Code Overview
The general structure of OpenFTS is to build up an OpenFTS object and then call its Run() method to run the simulation. This OpenFTS object contains the following components that must be initialized prior to running.
Cell : holds information about the simulation cell (i.e. cell tensor, etc).
FFTLayout : holds information about performing FFTs in the simulation box. This includes the number of plane waves in each dimension, a reference to Cell object, precomputed coefficients (i.e. k2map) which only depend on the cell, and lots of utility functions for accessing elements within fields
Species: holds information about the different species in the simulation. For a simple block polymer melt, this might just be that statistical segement length, \(b_A\) or \(b_B\), of each block. It could also be the charge, smearing range, of polarizability of that species (though these features are not currently in the code).

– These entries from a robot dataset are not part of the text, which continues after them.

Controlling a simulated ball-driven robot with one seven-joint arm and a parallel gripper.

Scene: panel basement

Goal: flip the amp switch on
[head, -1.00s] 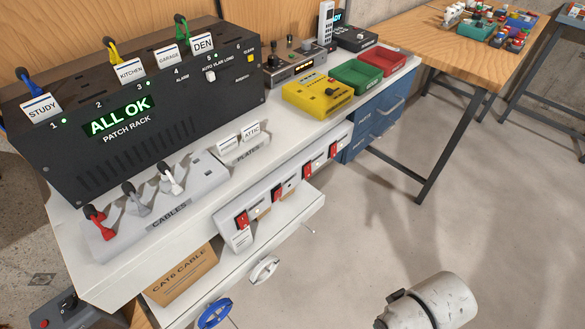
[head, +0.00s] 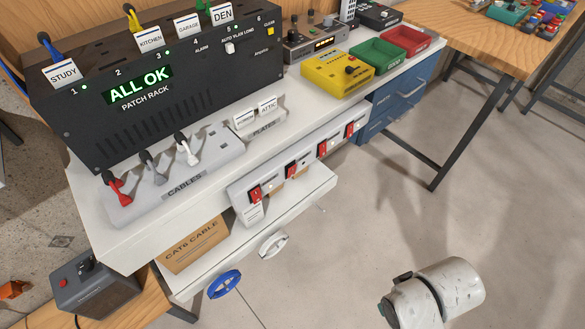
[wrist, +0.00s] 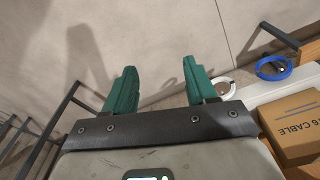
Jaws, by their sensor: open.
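I cannot read a label that names the amp switch. A row of red rocker switches runs along the bench front, with a near switch (head: 255,194) and a far switch (head: 350,129). A dark grey box (head: 95,292) with a red button and a small dark lever on top stands at the lower left. A silver unit (head: 314,44) with knobs stands at the back. My gripper (wrist: 157,85) shows two green fingers, wide apart and empty, above the floor in the wrist view. In the head view only part of my arm shows at the lower right; the fingertips are hidden.
The patch rack (head: 160,90) reads ALL OK on the white bench. A cable holder (head: 175,180) stands before it. A CAT6 cable box (head: 195,244) and white (head: 273,245) and blue (head: 223,284) cable rings are below. Floor (head: 400,210) to the right is clear.

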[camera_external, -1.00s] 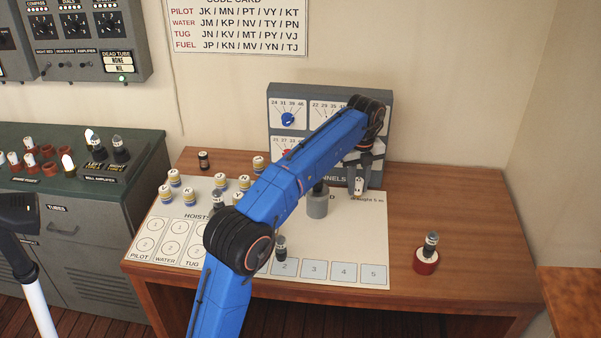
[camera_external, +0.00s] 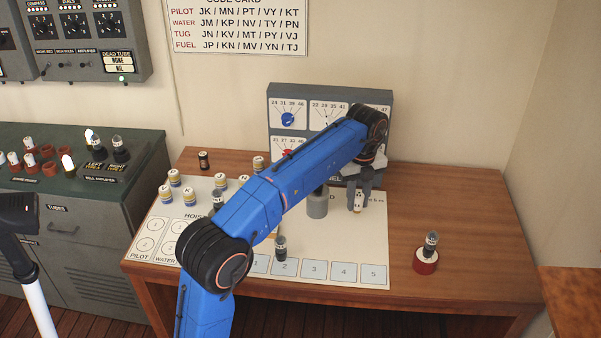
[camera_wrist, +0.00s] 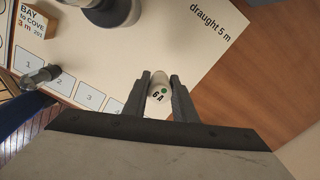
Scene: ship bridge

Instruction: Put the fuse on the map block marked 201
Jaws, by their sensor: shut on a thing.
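My gripper (camera_external: 358,207) is shut on a small white fuse, held over the right part of the white sheet. In the wrist view the fuse (camera_wrist: 158,94), marked 6A with a green dot, sits between my fingertips (camera_wrist: 160,85). An orange-brown map block (camera_wrist: 34,22) shows at the top left of the wrist view, apart from the gripper. In the external view my arm seems to hide this block.
A grey cylinder (camera_external: 317,204) stands left of my gripper. A grey dial panel (camera_external: 330,95) stands behind. The table right of the sheet is mostly clear.

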Model: this class holds any information related to the Hamiltonian H of a field theory. This includes the definition of H, the list of fields that H is a functional of (e.g. \(\mu_+\), \(\mu_-\)), the forces required to update H (e.g. \(\frac{\delta H}{\delta \mu_+}\), \(\frac{\delta H}{\delta \mu_-}\)).

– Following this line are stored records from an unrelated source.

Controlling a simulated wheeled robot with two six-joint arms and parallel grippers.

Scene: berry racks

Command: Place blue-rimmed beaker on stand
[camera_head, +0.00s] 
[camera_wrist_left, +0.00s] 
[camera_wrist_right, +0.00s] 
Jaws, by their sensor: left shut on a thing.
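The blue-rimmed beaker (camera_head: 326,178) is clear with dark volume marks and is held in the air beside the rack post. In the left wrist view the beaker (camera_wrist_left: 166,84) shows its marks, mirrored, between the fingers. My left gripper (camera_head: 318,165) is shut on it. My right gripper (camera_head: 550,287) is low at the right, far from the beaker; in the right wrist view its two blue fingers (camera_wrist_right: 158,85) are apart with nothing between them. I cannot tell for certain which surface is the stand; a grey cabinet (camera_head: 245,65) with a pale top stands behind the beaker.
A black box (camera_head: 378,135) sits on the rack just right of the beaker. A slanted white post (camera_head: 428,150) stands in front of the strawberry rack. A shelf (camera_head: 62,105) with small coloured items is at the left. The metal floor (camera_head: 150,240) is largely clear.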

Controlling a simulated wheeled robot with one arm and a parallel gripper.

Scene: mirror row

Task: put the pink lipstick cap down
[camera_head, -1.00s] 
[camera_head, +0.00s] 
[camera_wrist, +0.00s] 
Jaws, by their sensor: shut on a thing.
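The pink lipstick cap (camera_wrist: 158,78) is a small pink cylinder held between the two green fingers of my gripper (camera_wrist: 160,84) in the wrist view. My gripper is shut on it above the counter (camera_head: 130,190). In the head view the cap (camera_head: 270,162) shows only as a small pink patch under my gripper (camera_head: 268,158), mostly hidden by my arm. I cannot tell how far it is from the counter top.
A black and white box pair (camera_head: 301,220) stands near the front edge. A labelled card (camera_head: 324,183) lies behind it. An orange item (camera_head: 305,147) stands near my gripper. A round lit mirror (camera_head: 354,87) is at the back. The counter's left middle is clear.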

Molecules: this is a list of each molecule in the system. This class holds information necessary to compute the \(\frac{\tilde{V} \phi_p}{\alpha_p} \ln Q_p\) term that appears in the expression for H. If the molecule is a polymer, then the calculation of \(Q_p\) requires the solution of a propagator \(q(r,s)\), which is handled by the Chain class. This class also stores \(q(r,s)q^\dagger(r,s)\) which is used to compute the density and stress operators. The Chain class allows different statistics such as continuous or discrete.
Operators: this class holds a list of operators to compute in the system.

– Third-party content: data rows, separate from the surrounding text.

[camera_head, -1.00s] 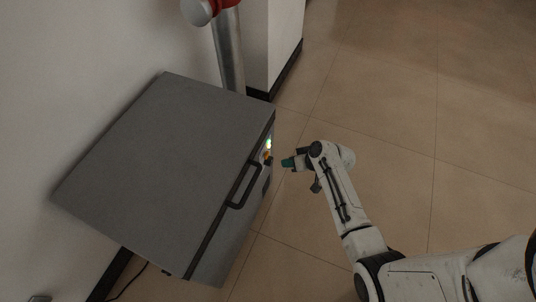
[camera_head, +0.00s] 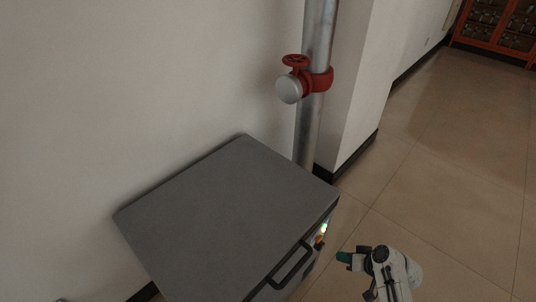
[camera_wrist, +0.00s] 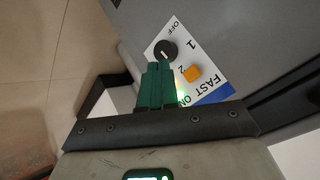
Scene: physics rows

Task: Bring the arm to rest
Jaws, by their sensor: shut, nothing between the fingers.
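My gripper (camera_head: 344,257) shows at the lower right of the head view, with its green fingers pointing left toward the front of a grey cabinet (camera_head: 230,215). In the wrist view my gripper (camera_wrist: 158,66) has its green fingers together with nothing between them. They lie in front of a labelled panel with a black knob (camera_wrist: 165,50), an orange button (camera_wrist: 192,73) and a green glow. From this angle I cannot tell how far the fingertips are from the panel. In the head view a gap shows between the fingers and the cabinet.
The cabinet has a dark handle (camera_head: 291,266) on its front edge. Open tiled floor (camera_head: 450,180) lies to the right. A red cabinet (camera_head: 495,28) stands far back.

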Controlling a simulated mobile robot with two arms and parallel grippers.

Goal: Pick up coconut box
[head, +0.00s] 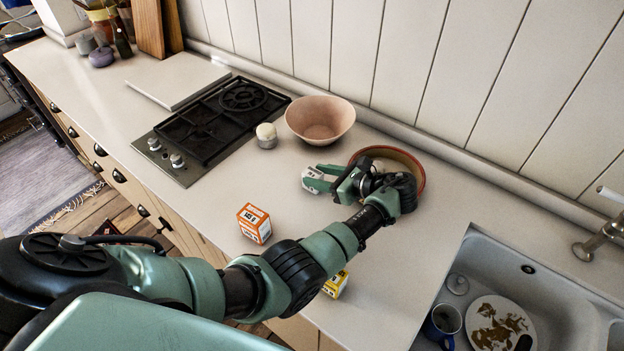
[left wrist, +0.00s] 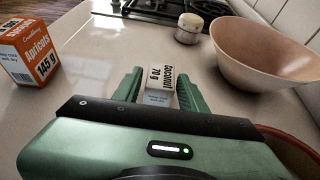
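The coconut box (head: 312,181) is a small white carton standing on the counter, left of the red-rimmed round dish. In the left wrist view the coconut box (left wrist: 160,82) shows its "Coconut 70 g" lettering between the two green fingers. My left gripper (head: 319,178) has one finger on either side of the box, and it also shows in the left wrist view (left wrist: 161,90). A thin gap seems to show beside the left finger; whether the right finger touches is unclear. My right gripper is not in view.
An orange apricots box (head: 254,223) and a yellow box (head: 336,284), partly behind my arm, stand near the front edge. A pink bowl (head: 320,119), a small jar (head: 266,135) and the round dish (head: 415,164) are close. The sink (head: 560,290) is at right.

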Output: this class handles the output to files during the simulation.
Driver: holds information related to the main for-loop in the code. This includes what actual simulation will be performed (e.g. SCFT or CL) and all of the relevant parameters necessary to run such a simulation (e.g. how many steps a simulation will run, how the model fields will be updated, what quantities will be output during the simulation, and how frequently this output fill be, etc). The Driver class is where the Run() method is contained.
Field Updater: the Driver class contains a FieldUpdater class that handles the algorithm for updating the \(\mu\) fields. For a semi-implicit FieldUpdater (e.g. SIS, ETD), the FieldUpdater extracts a linear_response_kernel \(\hat{\kappa}(\pmb{k})\) from the Model class, which in turn calculate the Debye functions \(\hat{g}_D\) for each Molecule in the system. Thus, to add a new FieldUpdater or to extend an existing one, edits are required in the FieldUpdater, Model and Molecule derived classes.
Monitors: this class monitors various quantities during a simulation and takes action accordingly
Many of these classes provide an interface that derived classes must implement and OpenFTS is structured with the expectation that new functionality will be added to the code by adding new classes that derive from one of these Base classes.